As an interdisciplinary scholar, my research examines the intersections of race, gender, and the criminal justice system. I am particularly interested in examining women’s pathways to incarceration, their experiences in and after prison, and giving these women a platform to tell their stories. My research also focuses on the societal ramifications of mass incarceration, especially its impact on families. Influenced by my experiences as a sister and aunt of two men serving life sentences, my research goes beyond a critique of the institution of prison to include the experiences of the people marginalized by mass incarceration.

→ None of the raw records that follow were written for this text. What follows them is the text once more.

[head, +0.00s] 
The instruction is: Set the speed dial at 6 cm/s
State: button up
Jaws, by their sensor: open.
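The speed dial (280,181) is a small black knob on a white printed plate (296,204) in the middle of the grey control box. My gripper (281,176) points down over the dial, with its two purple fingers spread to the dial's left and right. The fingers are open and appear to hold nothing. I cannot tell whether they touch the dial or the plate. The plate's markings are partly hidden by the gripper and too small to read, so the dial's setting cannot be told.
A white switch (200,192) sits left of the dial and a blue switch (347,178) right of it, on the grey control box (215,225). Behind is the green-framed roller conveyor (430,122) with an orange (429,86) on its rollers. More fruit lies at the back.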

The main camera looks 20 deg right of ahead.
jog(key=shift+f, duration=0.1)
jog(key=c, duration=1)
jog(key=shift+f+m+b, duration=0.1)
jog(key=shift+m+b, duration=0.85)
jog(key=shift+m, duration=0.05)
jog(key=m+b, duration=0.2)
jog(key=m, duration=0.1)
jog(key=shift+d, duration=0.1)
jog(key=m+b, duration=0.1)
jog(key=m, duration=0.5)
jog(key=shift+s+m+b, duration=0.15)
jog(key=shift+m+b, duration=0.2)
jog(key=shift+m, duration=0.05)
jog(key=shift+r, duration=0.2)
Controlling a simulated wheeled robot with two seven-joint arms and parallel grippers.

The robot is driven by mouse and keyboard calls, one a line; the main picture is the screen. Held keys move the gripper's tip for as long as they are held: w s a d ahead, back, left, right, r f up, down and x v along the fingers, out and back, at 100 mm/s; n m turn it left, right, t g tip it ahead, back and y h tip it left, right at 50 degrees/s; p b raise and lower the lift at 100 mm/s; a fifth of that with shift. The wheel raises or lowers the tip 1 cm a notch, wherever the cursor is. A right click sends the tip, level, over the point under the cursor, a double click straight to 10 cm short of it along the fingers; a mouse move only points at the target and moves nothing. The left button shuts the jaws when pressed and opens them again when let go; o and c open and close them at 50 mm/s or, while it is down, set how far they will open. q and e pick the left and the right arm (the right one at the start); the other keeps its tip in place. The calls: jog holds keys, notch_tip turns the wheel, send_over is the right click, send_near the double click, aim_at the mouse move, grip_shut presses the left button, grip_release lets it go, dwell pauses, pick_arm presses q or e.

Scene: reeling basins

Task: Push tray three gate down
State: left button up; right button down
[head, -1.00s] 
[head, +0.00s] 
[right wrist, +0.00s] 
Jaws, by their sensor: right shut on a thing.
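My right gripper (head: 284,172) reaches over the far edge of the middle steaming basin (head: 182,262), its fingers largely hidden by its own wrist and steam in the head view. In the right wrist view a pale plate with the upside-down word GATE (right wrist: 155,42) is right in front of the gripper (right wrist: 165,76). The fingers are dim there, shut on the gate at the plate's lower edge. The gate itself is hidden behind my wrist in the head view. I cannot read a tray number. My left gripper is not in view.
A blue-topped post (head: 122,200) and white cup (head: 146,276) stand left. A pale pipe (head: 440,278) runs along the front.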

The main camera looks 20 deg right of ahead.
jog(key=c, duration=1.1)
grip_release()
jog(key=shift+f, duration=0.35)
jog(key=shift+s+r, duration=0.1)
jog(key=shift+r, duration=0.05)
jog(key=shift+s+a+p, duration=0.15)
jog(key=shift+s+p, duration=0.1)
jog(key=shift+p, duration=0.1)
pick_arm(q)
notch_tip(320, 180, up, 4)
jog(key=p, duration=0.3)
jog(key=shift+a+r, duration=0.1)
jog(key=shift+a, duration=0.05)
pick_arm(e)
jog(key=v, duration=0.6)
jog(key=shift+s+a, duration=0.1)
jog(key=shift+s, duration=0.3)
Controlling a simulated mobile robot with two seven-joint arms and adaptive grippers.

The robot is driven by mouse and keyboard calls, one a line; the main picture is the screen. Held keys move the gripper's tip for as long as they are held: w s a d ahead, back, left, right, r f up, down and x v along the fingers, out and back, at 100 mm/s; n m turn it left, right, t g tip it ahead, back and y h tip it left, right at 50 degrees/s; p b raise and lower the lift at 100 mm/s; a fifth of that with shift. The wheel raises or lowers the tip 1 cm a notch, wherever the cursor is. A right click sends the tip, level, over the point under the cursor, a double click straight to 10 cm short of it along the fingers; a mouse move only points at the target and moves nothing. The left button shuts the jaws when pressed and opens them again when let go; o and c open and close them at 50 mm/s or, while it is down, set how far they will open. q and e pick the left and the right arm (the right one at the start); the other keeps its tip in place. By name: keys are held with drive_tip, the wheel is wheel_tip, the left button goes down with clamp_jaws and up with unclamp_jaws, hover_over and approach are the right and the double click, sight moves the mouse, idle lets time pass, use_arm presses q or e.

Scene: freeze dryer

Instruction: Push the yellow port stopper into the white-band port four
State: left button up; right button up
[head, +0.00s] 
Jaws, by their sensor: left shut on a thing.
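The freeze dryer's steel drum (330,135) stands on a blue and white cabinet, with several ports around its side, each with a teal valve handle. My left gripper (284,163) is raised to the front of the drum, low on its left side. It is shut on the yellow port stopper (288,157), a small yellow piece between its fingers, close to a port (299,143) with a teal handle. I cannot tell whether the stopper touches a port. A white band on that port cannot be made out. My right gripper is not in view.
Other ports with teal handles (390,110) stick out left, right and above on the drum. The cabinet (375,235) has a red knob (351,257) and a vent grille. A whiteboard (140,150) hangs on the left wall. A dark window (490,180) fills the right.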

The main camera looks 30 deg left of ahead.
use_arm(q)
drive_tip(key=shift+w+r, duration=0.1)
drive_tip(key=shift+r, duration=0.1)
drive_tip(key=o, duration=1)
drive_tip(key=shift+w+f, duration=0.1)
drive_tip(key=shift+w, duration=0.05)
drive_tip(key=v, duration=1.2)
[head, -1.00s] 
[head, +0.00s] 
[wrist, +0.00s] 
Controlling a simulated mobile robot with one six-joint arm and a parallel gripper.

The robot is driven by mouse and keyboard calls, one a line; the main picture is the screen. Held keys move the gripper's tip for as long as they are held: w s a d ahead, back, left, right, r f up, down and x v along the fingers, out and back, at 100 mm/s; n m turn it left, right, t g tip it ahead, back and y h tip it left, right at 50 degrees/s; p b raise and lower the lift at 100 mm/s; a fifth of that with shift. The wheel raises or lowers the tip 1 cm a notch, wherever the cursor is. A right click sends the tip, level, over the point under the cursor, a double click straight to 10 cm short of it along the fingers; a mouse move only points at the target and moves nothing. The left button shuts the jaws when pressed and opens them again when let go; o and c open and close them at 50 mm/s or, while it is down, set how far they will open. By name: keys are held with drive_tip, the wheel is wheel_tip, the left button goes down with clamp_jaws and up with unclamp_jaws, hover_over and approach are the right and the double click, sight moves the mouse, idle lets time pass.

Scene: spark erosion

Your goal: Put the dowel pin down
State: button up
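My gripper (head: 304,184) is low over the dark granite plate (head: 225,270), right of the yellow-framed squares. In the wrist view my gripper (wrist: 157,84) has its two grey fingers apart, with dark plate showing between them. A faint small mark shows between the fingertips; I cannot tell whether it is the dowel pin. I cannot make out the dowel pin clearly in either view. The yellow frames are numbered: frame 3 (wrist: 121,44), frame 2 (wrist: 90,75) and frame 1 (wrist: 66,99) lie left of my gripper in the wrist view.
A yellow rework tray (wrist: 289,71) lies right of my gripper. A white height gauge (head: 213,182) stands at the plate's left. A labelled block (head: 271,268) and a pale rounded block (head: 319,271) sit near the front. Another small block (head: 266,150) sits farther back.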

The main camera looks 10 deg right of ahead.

I have presented my research at academic conferences nationally and internationally, given lectures at universities in the United States and the United Kingdom, and led workshops in women’s and men’s prisons. My work on incarcerated fathers and their children, Black women’s prison writing, teaching in women’s prisons, and Black women and police violence has been published in academic journals and edited collections.
In addition to my teaching duties, I am a Subject Matter Expert on a Mellon Foundation funded partnership with the State University of New York, City University of New York and Rockefeller Institute for Government. The goal of the project is to explore ways to increase higher education opportunities for incarcerated and formerly incarcerated people in New York State. My responsibilities include facilitating stakeholder engagement and assisting the research team in the development of recommended strategies and policies to promote higher education to incarcerated and formerly incarcerated women and men across the state.